Ratusan warga dari sejumlah desa di Roko-roko Raya, Wawonii Tenggara, Konawe Kepulauan, menggelar unjuk rasa di DPRD Konkep, Senin (29/5/2023). Mereka menuntut agar pemerintah mengambil sikap atas dampak pertambangan yang terjadi di wilayah mereka.
Koordinator aksi, Tayci, menuturkan, pertambangan di wilayah Wawonii Tenggara ditengarai membuat sumber air bersih warga tercemar lumpur. Hal ini menyebabkan warga kesulitan untuk memenuhi kebutuhan hidup sehari-hari selama hampir sebulan terakhir.
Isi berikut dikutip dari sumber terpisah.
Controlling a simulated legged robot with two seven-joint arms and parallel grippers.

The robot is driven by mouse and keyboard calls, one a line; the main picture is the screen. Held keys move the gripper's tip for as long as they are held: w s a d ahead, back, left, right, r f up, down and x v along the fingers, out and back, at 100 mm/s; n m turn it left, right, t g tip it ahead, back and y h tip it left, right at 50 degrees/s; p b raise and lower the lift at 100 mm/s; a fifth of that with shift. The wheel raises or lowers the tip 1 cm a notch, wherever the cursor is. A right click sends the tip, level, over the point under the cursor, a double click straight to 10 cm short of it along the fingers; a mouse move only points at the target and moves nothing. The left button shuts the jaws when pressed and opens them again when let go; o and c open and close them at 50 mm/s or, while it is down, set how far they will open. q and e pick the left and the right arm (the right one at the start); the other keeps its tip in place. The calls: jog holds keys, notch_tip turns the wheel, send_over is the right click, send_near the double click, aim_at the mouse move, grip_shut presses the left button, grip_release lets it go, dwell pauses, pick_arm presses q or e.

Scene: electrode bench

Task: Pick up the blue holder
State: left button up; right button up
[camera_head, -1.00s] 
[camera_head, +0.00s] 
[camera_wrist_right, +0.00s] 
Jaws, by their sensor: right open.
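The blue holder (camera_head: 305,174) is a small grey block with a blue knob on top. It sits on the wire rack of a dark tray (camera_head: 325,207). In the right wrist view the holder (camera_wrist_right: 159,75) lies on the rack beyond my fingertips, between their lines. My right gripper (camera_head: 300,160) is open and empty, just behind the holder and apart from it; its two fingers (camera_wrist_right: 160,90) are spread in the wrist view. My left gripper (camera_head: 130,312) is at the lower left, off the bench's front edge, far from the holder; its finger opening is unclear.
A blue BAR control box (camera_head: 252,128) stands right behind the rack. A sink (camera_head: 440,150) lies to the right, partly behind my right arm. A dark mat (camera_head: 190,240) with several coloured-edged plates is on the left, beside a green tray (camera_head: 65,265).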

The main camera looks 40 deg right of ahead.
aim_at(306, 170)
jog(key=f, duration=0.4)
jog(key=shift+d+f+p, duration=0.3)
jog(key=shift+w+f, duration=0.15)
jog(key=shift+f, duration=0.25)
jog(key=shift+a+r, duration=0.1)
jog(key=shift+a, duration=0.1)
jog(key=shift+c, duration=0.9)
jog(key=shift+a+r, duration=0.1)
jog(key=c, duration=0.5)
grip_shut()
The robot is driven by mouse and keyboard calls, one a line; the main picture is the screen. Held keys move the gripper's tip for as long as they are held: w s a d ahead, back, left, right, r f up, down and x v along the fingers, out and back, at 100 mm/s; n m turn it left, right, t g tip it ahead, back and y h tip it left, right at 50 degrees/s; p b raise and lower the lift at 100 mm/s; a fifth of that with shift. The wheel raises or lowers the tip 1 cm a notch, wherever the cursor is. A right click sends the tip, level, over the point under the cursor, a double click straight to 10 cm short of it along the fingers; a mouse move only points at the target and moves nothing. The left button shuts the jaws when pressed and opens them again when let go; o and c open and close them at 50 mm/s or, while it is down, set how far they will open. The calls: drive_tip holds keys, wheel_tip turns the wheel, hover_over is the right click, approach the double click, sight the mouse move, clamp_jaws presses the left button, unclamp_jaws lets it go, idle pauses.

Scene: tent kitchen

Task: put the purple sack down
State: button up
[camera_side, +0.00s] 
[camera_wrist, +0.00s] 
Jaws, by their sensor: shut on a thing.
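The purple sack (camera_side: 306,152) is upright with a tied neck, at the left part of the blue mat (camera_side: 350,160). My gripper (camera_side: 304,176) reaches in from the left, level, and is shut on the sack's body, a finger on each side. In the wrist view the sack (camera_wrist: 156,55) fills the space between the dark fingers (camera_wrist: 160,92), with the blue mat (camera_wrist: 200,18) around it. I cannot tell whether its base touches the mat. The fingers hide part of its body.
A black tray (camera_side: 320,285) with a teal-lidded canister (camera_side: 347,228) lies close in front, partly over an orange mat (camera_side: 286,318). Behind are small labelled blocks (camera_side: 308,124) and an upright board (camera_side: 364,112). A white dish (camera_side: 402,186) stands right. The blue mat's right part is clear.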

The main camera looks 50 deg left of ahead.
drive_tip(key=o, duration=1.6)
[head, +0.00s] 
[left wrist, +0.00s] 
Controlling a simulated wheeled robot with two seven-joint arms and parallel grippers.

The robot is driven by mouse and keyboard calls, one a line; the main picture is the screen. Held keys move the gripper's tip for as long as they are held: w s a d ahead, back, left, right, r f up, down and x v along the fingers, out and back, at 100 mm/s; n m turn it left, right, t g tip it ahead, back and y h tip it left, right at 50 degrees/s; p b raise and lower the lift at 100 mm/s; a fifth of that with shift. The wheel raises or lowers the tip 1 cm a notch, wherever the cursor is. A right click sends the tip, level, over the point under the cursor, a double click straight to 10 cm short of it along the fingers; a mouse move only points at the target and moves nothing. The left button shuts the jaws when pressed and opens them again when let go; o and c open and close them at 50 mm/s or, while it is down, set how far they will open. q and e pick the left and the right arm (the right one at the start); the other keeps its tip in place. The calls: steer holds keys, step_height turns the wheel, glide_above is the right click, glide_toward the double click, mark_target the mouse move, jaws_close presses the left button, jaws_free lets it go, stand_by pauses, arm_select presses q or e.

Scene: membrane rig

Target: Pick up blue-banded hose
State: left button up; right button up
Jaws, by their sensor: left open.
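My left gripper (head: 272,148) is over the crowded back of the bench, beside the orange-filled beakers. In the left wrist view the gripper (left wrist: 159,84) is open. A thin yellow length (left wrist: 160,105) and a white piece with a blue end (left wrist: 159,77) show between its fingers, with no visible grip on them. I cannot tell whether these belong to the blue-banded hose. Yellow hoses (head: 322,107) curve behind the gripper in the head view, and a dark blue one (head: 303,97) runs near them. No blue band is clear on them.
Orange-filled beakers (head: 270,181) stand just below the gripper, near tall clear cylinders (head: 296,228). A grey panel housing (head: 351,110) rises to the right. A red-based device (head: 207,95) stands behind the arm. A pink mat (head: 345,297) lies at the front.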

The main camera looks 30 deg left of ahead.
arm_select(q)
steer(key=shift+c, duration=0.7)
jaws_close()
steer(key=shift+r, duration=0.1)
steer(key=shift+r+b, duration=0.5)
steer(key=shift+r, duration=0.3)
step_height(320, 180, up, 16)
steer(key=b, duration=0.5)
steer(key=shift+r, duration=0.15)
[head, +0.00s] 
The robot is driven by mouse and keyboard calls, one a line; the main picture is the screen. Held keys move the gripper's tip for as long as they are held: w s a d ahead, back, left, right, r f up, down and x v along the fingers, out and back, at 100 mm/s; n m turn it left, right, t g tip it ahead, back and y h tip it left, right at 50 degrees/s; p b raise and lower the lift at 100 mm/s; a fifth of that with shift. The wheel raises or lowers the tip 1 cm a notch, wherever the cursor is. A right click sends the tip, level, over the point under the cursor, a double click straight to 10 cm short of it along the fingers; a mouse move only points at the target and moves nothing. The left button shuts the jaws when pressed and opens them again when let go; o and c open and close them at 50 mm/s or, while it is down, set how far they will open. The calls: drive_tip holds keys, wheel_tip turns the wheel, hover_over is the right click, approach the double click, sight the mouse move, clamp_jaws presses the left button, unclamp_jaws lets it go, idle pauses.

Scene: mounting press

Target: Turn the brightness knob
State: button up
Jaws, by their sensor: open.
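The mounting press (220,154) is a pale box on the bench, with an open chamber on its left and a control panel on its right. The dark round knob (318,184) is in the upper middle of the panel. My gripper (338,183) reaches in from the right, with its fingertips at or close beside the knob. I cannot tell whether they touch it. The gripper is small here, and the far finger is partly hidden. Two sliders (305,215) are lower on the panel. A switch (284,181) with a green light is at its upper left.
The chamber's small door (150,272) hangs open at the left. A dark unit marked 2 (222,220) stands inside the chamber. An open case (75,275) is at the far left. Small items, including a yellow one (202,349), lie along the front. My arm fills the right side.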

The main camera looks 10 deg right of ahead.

”Air bersih masyarakat yang bertahun-tahun digunakan, saat ini telah bercampur lumpur. Bahkan untuk mandi dan mencuci pun sulit, apalagi untuk minum. Pertambangan telah benar-benar menyengsarakan rakyat,” katanya.
Rusaknya sumber mata air tersebut berdampak pada seribuan warga di lima desa, meliputi Desa Roko-roko, Bahaba, Sukarela Jaya, Teporoko, dan Dompo-dompo. Selama beberapa waktu terakhir, warga harus mencari sumber air lain di desa tetangga untuk kebutuhan harian.
KOMPAS/SAIFUL RIJAL YUNUS
Warga menunjukkan salah satu sumber mata air yang dipenuhi lumpur di Desa Dompo-dompo, Wawonii Tenggara, Konawe Kepulauan, Minggu (28/5/2023). Kondisi ini ditengarai akibat aktivitas pertambangan nikel yang berada di sekitar lingkungan ini. Warga mendesak agar aktivitas pertambangan dihentikan karena telah menyengsarakan warga.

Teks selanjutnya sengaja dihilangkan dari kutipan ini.